Gobert’s 69.8% conversion rate is the key here. He shot the ball 8.2 times per game, which made him the first player in NBA history to shoot 69% or better from the floor on at least 8 attempts per game. Only Wilt Chamberlain and DeAndre Jordan (three times) have also topped 69% on at least six shots per game. Tony Bradley shot the ball 3.1 times per game in 50 appearances, and he made 66.1% of those shots. That’s the eighth best FG% among players that have taken at least 100 shots. Gobert is fourth there. Emmanuel Mudiay and Jordan Clarkson, at 118th and 132nd respectively, are next on the list for Utah, so their high overall FG% is largely driven by Gobert and, to a lesser extent, Bradley.

  • Jazz 25th in pace and 29th in field goal attempts per game

This is a slow and methodical team.

  • Utah 12th in three-pointers per game, second in 3PT%

However, they still shoot a lot of threes, and they do it because they’re an elite shooting team. It’ll be interesting to see how their offensive game plan changes without Bogdanovic, who was responsible for 22.4% of Utah’s triples by himself. On the bright side, Mitchell, Joe Ingles, Royce O’Neale, Clarkson, Conley, and Georges Niang combined to make 69.9% of the team’s threes, and all of them shot an above average percentage from deep. There are still shooters here. Just no one of Bogdanovic’s tier, and that could be a problem for the Jazz’s offense. You don’t just replace what Bogdanovic did, especially in the middle of a season. 

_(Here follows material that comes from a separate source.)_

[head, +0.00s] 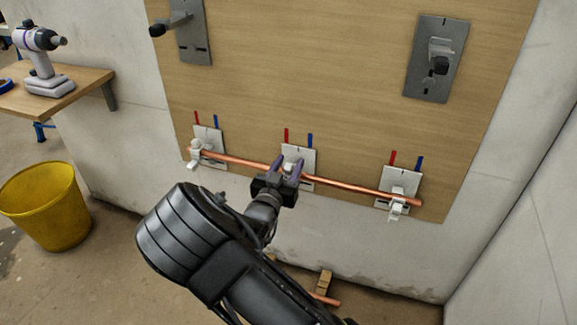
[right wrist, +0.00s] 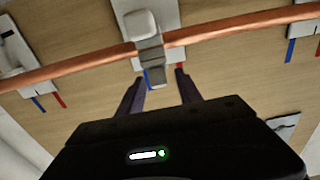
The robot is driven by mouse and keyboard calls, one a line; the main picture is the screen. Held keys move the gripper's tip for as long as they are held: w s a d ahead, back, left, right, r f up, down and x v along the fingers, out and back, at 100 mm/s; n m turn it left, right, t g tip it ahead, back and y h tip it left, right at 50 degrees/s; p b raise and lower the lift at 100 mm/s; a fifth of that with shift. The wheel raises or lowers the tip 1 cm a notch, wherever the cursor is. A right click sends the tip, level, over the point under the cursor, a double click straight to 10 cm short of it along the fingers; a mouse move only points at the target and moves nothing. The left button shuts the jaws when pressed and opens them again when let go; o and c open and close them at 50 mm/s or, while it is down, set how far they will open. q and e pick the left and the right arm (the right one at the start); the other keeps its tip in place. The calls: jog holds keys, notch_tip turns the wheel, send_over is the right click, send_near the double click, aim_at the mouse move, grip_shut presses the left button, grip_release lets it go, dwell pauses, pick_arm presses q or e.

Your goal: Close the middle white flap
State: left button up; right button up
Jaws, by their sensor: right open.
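The middle white flap (right wrist: 140,25) shows in the right wrist view as a pale block on a grey strap (right wrist: 150,52) that crosses the copper pipe (right wrist: 215,35). It belongs to the middle white bracket (head: 305,156) on the wooden board. In the head view it is partly hidden by my right gripper (head: 287,165). That gripper (right wrist: 158,76) is open, its two dark fingers pointing at the bracket, one on each side of the strap's near end. I cannot tell whether they touch it. My left gripper is not in view.
The copper pipe also crosses a left bracket (head: 209,133) and a right bracket (head: 400,181). Red and blue marks stand above each bracket. Two grey plates (head: 436,60) with handles are higher up. A shelf with a drill (head: 42,62) and a yellow bucket (head: 45,210) are at left.

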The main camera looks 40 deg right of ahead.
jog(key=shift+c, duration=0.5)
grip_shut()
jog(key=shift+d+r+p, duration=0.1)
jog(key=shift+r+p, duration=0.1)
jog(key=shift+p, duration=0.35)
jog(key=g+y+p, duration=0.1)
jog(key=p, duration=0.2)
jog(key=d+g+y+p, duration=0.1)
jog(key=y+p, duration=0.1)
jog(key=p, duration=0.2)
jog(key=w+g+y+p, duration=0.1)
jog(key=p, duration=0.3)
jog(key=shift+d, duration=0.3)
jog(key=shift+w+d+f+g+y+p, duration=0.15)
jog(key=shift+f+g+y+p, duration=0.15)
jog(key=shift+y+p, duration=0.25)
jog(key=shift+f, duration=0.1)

  • Jazz 26th in assist percentage after ranking 4th last season

Utah let Ricky Rubio go last summer in favor of Conley, who ended up having the second worst season of his career in assist percentage. Rubio, on the other hand, is one of the better passing point guards in the league. That’s a significant piece of this change. The Jazz ended up getting better offensively, so it’s not a bad change. It just suggests that they went about things a different way. 

Ingles led the team this season with an assist percentage of 24%. Rubio (32.1%), Raul Neto (28.7% in 474 minutes), Ingles himself (26.1%), and Dante Exum (24.1% in 664 minutes) all beat that number for the Jazz in 2019. Last year, only Mitchell and Alec Burks, who played 17 games in Utah, had less than 75% of their threes assisted on. Mitchell, Conley, Ingles, Clarkson, and Emmanuel Mudiay all fell under that benchmark this season. The Jazz made more unassisted shots this season, and it worked. 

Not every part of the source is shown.